# [Given problem]
Only the lines from the top of the listing below to the line that has "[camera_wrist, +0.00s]" should be echoed, with both ends kept and pictures left out.

# [Data extract]
┌──
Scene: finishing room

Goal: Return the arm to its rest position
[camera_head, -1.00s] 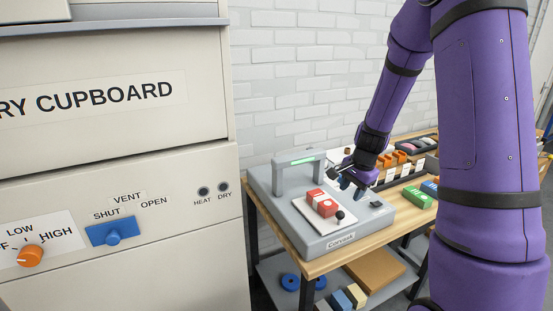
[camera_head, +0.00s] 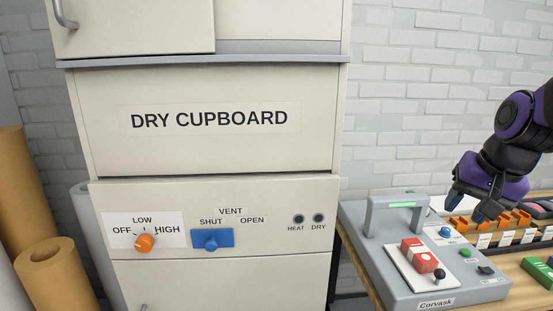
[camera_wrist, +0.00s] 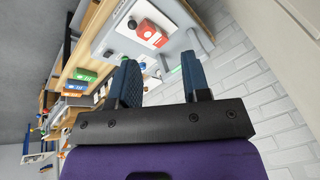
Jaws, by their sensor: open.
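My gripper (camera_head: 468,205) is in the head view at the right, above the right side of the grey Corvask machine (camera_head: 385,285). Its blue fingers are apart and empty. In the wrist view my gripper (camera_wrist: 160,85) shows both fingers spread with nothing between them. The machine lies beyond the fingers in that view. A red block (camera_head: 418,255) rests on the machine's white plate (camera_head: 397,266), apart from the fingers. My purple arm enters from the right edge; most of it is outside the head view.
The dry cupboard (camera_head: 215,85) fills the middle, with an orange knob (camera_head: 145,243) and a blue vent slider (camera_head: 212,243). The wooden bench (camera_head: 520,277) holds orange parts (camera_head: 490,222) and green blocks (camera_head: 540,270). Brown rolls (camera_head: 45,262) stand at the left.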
└──
# [Result for this exercise]
Scene: finishing room

Goal: Return the arm to its rest position
[camera_head, -1.00s] 
[camera_head, +0.00s] 
[camera_wrist, +0.00s] 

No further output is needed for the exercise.